→ **To do**
Gather all lines with the word "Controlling" in them.

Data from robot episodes
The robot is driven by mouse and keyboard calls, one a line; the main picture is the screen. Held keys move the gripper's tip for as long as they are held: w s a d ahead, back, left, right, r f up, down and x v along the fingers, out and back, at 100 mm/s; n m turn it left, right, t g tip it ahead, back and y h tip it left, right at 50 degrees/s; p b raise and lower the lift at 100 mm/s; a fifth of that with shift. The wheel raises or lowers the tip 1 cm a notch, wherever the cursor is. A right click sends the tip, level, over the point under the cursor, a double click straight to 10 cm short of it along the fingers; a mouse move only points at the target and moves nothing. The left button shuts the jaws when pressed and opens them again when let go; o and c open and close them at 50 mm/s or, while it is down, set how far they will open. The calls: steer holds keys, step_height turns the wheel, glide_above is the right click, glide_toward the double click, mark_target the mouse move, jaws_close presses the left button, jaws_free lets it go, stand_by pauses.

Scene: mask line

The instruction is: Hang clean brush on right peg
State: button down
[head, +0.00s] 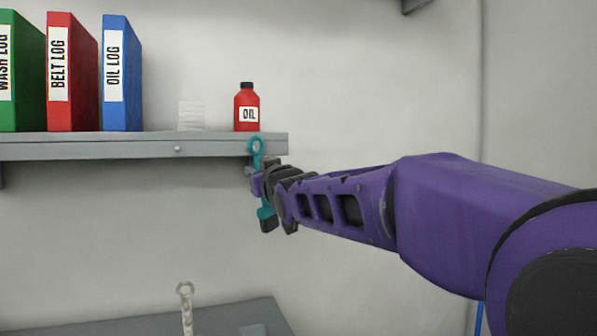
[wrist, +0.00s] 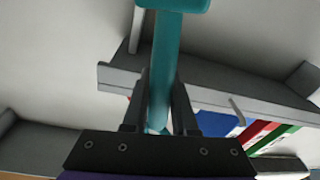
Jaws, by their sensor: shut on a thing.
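My gripper (head: 264,184) is shut on a teal brush (head: 257,150) at the front of the shelf's right end. The brush is roughly upright, with its ring at the top, overlapping the shelf's front edge in the head view, and its head low. In the wrist view the teal handle (wrist: 164,62) runs between the two fingers (wrist: 160,100). A small peg (head: 177,149) sticks out of the shelf front, to the left of the brush. The right peg is not clearly visible; the brush and gripper cover that area. I cannot tell whether the ring touches a peg.
The grey shelf (head: 100,150) holds green, red and blue binders (head: 122,75), a pale stack (head: 191,115) and a red oil bottle (head: 246,112) just above the brush. Below, a beige ringed tool (head: 186,305) stands by a grey surface (head: 235,318). The wall under the shelf is clear.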

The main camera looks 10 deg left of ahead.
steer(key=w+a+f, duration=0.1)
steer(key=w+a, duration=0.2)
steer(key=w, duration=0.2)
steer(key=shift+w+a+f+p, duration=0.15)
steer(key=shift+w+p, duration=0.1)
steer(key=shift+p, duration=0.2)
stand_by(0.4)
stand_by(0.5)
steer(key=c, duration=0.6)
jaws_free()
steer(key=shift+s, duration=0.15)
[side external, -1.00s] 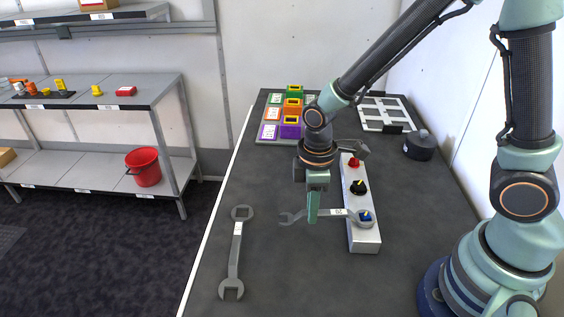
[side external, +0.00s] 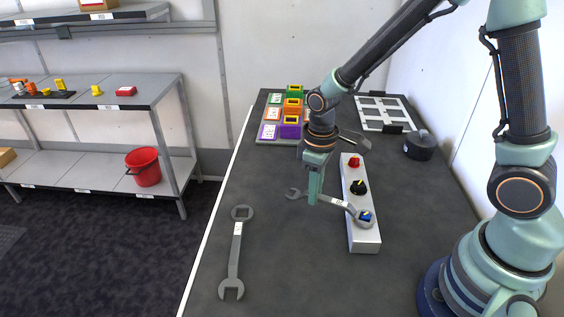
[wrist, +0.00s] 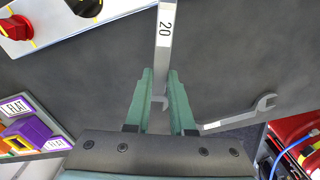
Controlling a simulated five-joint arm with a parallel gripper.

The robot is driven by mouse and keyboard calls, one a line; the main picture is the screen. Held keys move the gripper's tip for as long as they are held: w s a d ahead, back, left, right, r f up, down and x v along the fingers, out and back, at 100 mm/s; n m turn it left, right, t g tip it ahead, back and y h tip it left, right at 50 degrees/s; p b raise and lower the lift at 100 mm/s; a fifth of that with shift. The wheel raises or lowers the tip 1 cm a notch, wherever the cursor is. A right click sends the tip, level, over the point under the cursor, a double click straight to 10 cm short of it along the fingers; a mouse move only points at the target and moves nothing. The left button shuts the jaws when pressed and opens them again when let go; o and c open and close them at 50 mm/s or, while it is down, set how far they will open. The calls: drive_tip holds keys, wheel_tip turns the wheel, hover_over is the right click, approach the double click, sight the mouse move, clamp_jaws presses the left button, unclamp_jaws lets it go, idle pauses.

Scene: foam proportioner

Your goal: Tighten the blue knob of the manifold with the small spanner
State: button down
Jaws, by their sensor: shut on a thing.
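The small spanner (side external: 336,202), labelled 20, lies nearly level above the table with its ring end around the blue knob (side external: 365,216) at the near end of the white manifold (side external: 363,238). My gripper (side external: 314,199) is shut on the handle near the open-jaw end. In the wrist view, the spanner (wrist: 163,55) runs up between the green fingers (wrist: 160,92); its ring end and the blue knob are out of that view. The black knob (side external: 358,187) and red knob (side external: 353,162) sit farther along the manifold.
A larger spanner (side external: 236,250) lies on the table at left. Coloured bins (side external: 291,118) stand at the back, near a white frame (side external: 384,113) and a dark round pot (side external: 420,145). The table left of the manifold is mostly clear.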

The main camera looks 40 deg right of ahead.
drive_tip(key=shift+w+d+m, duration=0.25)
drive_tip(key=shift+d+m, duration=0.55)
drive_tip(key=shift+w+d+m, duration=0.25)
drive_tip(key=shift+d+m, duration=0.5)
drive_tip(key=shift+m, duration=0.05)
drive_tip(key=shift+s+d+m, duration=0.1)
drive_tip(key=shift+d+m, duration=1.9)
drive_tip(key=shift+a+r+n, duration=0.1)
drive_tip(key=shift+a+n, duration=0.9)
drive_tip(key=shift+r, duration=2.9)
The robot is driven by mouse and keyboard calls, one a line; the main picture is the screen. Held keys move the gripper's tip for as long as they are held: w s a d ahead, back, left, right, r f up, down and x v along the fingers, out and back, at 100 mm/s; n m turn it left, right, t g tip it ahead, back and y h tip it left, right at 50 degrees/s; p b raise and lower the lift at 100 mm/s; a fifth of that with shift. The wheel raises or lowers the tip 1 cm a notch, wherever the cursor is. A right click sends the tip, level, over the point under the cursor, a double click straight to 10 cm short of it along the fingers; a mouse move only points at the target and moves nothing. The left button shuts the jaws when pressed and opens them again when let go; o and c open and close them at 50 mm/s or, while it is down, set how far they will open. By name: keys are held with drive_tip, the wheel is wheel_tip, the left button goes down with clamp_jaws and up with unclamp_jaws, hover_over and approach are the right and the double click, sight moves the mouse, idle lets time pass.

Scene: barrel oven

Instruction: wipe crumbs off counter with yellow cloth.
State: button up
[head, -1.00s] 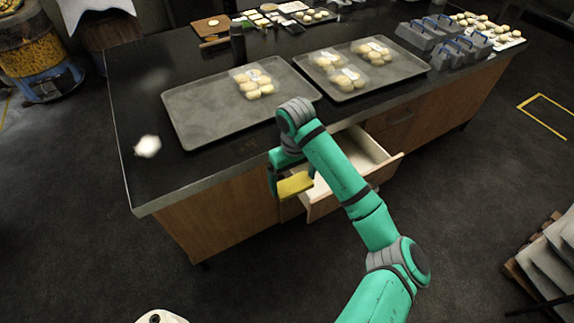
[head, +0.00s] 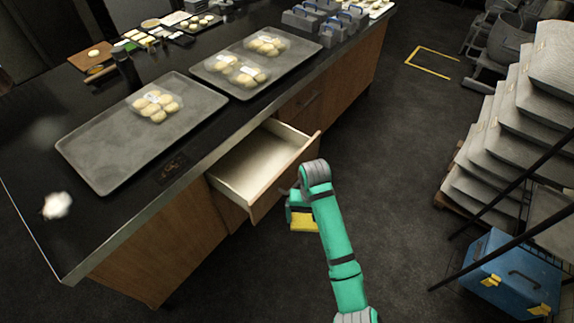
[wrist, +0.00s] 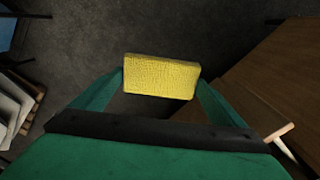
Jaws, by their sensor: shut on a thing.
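My gripper (head: 303,212) is shut on a yellow cloth (head: 304,224), a folded block that also shows between the fingers in the wrist view (wrist: 161,77). It holds the cloth in the air over the floor, just right of the open drawer and apart from the counter. The dark counter (head: 112,212) stands to the left. A small white patch (head: 57,205) lies on its near left part; I cannot tell if it is crumbs.
The open drawer (head: 262,165) juts out from the counter front and looks empty. Two grey trays (head: 105,150) with packed buns lie on the counter. Grey stacked sacks (head: 500,150) and a blue toolbox (head: 510,275) stand at the right. The floor between is clear.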

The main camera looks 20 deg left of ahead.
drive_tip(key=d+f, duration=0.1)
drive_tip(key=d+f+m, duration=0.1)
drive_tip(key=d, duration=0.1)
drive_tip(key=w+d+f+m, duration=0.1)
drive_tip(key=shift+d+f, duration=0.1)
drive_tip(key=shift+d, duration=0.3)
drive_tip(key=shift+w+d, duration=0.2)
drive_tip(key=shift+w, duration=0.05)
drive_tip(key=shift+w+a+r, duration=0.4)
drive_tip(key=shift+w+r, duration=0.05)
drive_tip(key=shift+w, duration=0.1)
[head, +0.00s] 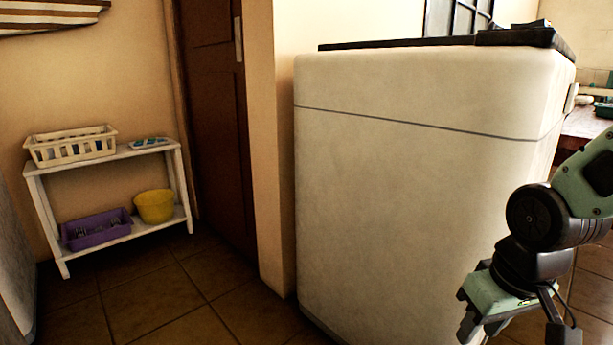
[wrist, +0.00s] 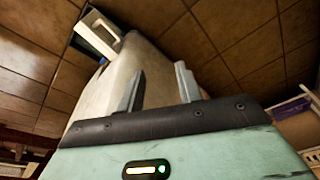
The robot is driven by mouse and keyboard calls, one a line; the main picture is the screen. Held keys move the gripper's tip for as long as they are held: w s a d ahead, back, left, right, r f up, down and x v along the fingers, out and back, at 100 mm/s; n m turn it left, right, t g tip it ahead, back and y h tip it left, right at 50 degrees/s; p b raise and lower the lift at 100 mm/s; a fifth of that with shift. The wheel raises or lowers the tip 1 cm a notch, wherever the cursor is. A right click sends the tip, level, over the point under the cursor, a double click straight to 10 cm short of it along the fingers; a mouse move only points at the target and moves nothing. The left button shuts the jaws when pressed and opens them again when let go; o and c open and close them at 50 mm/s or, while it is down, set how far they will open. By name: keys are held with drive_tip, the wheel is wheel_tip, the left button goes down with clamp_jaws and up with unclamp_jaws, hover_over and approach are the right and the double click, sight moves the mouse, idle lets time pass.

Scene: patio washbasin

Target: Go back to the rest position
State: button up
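My gripper (head: 482,328) hangs at the lower right of the head view, in front of the right side of a large white appliance. Its green body and dark wrist joint show, with the fingers low in the picture. In the wrist view, the two grey fingers of my gripper (wrist: 161,85) stand apart with nothing held between them. The pale side of the white appliance (head: 420,180) lies behind the fingers in the wrist view (wrist: 115,75).
A white shelf (head: 105,155) at the left holds a cream basket (head: 72,150), a purple bin (head: 97,236) and a yellow bucket (head: 155,207). A brown door (head: 215,110) stands beside it. Tiled floor (head: 160,300) is clear between shelf and appliance.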

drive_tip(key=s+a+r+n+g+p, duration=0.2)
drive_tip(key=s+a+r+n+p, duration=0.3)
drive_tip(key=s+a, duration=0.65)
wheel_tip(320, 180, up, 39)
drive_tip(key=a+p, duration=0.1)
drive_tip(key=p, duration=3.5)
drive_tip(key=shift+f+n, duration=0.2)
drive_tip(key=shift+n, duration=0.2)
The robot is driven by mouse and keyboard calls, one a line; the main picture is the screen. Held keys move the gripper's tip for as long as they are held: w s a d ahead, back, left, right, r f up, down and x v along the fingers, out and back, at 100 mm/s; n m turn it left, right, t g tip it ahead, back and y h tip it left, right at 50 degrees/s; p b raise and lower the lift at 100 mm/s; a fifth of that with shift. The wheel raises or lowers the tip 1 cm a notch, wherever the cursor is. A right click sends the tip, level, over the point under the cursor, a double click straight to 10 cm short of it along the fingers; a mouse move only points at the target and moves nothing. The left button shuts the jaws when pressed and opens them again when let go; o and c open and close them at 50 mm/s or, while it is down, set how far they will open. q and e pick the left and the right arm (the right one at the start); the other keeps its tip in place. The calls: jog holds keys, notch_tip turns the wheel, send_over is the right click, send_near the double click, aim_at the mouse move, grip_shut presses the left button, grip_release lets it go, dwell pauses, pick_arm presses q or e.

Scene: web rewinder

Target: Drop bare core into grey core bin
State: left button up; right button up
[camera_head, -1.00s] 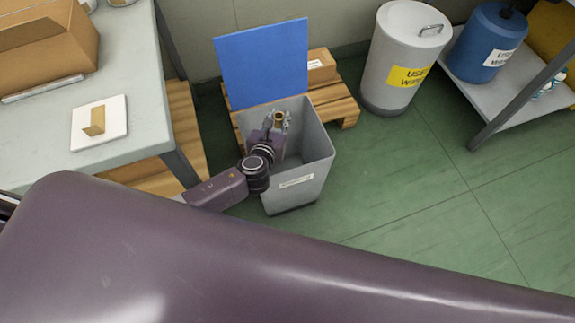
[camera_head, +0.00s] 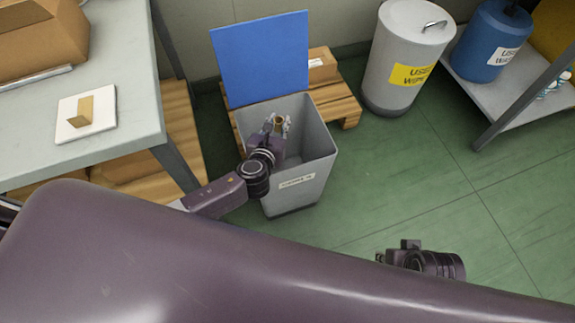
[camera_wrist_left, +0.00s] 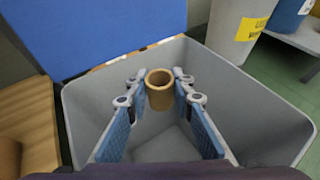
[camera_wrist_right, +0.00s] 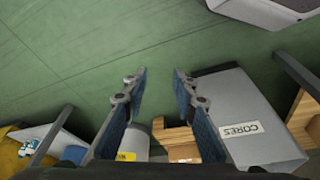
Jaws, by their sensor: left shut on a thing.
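The bare core (camera_wrist_left: 159,89) is a short brown cardboard tube. My left gripper (camera_wrist_left: 160,92) is shut on it and holds it over the open mouth of the grey core bin (camera_wrist_left: 262,110). In the head view the core (camera_head: 279,120) shows small between the fingertips of my left gripper (camera_head: 277,126), inside the outline of the bin (camera_head: 315,150). The bin's blue lid (camera_head: 260,58) stands open at the back. My right gripper (camera_wrist_right: 159,85) is open and empty, with green floor between its fingers. In the right wrist view the bin (camera_wrist_right: 243,95) carries a CORES label.
A wooden pallet (camera_head: 340,92) with a small carton stands behind the bin. A grey waste drum (camera_head: 385,50) and a blue can (camera_head: 490,45) on a shelf stand to the right. A workbench (camera_head: 130,110) is at left. Green floor (camera_head: 400,180) is clear at right.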

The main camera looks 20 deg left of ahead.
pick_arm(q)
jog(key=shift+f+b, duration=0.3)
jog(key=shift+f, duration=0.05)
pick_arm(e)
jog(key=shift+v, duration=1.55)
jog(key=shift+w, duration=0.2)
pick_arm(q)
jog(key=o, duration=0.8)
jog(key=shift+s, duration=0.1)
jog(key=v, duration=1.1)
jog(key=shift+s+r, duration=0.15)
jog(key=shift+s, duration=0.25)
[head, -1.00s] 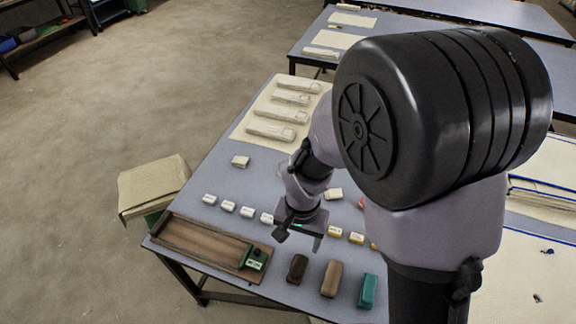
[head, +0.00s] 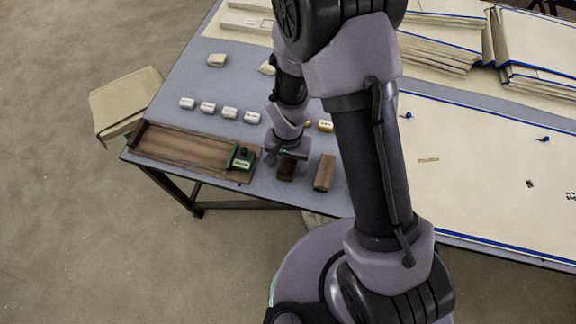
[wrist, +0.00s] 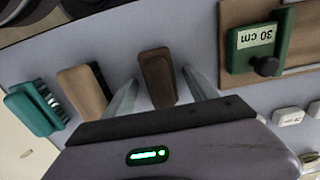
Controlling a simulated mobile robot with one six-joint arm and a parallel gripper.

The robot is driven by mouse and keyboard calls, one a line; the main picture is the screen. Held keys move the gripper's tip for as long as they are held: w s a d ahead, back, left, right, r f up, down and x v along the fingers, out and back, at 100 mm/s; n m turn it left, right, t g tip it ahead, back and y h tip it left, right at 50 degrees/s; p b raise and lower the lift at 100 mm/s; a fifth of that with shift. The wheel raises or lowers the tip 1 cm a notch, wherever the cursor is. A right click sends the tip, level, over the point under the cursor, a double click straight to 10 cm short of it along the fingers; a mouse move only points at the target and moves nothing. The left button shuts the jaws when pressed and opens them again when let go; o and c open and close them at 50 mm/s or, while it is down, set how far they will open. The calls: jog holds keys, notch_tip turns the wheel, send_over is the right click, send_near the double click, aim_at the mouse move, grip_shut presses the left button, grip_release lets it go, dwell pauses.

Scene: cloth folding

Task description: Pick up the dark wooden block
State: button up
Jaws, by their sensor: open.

→ **Response to this exercise**
Controlling a simulated five-joint arm with a parallel gripper.
Controlling a simulated mobile robot with one six-joint arm and a parallel gripper.

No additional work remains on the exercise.